Où est donc passée la vitalité de Luc Besson ? Comment un réalisateur qui
a pu enchaîner des perles comme Subway, Nikita, Le Grand Bleu, Léon, Le
Cinquième Element… peut se retrouver à planter des navets comme Angel-A, la
trilogie Arthur et les Minimoys ou Malavita ?
Echec
et mat !
Constamment dans le
rouge, spectaculairement grotesque par moments, « Anna » est proche
de la daube, d’autant plus qu’on ne parvient pas à s’émouvoir pour notre
protagoniste. Reste tout de même l’efficacité d’un cinéaste devenu producteur
boulimique de séries b, capable de nous sortir des divertissements calibrés à
la pelle selon un cahier des charges stricte prônant la standardisation.

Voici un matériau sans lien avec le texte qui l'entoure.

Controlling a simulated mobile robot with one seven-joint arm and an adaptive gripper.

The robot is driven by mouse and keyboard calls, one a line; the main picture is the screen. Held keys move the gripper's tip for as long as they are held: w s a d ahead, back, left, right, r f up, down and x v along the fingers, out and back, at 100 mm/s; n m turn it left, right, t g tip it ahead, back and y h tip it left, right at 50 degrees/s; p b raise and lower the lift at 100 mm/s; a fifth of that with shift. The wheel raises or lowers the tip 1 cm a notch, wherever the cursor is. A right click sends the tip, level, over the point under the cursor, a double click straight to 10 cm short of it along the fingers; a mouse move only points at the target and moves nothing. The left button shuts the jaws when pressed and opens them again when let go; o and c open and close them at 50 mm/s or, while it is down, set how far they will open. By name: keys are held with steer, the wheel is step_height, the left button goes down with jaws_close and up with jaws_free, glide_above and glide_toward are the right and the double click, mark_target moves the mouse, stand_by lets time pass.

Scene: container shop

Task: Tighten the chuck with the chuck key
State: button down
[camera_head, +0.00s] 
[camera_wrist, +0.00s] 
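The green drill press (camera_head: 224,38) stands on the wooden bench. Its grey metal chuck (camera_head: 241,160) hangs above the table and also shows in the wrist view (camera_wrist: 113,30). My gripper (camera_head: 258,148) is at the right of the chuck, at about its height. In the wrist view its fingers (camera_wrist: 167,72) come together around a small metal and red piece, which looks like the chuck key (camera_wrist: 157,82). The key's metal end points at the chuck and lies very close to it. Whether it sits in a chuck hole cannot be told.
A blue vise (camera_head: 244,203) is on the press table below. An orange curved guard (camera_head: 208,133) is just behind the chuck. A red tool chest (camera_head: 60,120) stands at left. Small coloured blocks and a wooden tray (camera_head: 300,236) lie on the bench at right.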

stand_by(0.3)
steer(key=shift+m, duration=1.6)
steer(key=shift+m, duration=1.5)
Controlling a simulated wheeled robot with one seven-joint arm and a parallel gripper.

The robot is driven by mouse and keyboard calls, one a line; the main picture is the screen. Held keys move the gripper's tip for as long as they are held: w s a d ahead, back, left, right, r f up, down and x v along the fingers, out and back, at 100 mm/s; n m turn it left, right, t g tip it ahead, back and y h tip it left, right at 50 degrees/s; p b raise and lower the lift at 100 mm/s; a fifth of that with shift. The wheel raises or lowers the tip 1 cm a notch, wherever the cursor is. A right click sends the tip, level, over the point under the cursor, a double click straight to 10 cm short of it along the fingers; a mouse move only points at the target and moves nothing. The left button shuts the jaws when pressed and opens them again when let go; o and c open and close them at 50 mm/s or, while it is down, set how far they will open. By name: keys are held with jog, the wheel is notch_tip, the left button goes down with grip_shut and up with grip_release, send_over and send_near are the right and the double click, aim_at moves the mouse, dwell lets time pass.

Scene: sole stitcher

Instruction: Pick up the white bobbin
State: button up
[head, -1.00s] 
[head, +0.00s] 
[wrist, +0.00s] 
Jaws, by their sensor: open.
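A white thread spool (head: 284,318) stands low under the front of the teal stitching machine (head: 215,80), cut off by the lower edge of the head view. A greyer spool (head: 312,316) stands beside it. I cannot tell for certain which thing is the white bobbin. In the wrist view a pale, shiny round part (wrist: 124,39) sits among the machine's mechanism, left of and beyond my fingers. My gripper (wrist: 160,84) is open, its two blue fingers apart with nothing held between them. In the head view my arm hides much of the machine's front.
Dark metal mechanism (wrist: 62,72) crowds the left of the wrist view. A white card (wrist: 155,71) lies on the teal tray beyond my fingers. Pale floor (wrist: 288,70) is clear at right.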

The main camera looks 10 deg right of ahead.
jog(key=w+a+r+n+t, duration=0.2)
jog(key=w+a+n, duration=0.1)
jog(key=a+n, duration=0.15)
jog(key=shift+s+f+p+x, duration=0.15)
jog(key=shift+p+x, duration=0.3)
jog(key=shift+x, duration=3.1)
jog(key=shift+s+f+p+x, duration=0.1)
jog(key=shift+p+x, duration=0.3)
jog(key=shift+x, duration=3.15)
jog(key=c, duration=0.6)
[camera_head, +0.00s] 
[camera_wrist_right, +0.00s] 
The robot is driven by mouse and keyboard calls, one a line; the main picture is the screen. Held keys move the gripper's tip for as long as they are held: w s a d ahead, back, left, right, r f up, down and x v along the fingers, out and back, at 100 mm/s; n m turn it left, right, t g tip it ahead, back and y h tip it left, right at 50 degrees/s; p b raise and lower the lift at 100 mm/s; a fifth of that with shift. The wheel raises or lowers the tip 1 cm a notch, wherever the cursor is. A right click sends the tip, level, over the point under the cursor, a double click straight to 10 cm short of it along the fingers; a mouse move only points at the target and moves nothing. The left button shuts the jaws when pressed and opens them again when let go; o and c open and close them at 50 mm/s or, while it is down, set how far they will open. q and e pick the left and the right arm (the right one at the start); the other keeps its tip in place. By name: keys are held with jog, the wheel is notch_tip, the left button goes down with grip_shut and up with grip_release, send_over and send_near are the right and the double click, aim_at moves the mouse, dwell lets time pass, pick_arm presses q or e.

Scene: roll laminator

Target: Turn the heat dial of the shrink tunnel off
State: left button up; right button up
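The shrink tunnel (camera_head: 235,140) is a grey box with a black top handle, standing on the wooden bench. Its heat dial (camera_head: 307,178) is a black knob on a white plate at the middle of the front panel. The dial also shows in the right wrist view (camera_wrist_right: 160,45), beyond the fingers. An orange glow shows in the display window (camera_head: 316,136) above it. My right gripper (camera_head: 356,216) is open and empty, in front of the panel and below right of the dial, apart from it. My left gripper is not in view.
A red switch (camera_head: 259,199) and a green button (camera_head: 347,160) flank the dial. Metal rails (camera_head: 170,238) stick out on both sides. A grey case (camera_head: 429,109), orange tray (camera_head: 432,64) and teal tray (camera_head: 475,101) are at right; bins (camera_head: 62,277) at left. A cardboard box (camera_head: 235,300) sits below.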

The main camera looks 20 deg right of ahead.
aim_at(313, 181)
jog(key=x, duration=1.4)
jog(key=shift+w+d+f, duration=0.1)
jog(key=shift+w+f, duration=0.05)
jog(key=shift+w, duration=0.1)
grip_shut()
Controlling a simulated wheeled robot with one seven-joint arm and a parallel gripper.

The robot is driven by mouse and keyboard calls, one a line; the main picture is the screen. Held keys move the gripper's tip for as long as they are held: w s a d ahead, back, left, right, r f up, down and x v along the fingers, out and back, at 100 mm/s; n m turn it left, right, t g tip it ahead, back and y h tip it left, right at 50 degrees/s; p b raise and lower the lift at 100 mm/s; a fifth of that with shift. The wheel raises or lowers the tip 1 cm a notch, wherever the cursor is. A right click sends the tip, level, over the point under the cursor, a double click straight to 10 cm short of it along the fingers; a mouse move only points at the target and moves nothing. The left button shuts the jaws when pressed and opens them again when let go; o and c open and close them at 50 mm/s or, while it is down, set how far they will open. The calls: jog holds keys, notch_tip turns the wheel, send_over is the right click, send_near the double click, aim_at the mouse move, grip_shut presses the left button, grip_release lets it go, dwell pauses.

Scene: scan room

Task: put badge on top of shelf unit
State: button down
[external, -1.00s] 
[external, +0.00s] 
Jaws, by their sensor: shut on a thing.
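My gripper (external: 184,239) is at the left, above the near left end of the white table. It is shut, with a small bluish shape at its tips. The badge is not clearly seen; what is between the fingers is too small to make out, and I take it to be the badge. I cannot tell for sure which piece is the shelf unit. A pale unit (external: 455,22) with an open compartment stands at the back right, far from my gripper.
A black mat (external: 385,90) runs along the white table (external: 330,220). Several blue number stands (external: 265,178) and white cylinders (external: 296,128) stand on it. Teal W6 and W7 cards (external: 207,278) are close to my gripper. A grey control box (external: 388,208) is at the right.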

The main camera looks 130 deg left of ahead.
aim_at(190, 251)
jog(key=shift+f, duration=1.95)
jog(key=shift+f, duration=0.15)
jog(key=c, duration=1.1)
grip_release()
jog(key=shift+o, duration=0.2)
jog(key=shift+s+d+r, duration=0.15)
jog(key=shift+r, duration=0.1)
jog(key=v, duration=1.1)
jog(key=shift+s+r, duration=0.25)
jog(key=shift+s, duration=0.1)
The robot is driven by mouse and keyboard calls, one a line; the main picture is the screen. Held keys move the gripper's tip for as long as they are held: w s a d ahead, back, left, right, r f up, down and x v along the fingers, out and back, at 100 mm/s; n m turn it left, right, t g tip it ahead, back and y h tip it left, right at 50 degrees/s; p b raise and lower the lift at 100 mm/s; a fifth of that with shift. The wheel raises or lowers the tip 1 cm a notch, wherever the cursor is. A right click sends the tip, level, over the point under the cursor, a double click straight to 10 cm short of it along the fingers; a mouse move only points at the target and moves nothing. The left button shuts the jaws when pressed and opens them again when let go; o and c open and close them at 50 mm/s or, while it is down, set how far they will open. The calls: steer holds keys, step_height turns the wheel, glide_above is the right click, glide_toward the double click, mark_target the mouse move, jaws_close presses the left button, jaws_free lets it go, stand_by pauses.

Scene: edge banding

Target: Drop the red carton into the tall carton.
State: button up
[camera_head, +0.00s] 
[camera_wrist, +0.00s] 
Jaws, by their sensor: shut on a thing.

Des
films de commande pensés comme des produits marketing qui parviennent malgré
tout à capter l’attention. C’est tellement peu mais c’est déjà ça. Luc Besson
n’est définitivement plus un artisan de la caméra qui a faim de cinéma. Juste
un financier dans une mauvaise passe qui tente un dernier coup pour se refaire.
Sauf que pour nous, c’est échec et mat ! On ne nous y reprendra plus.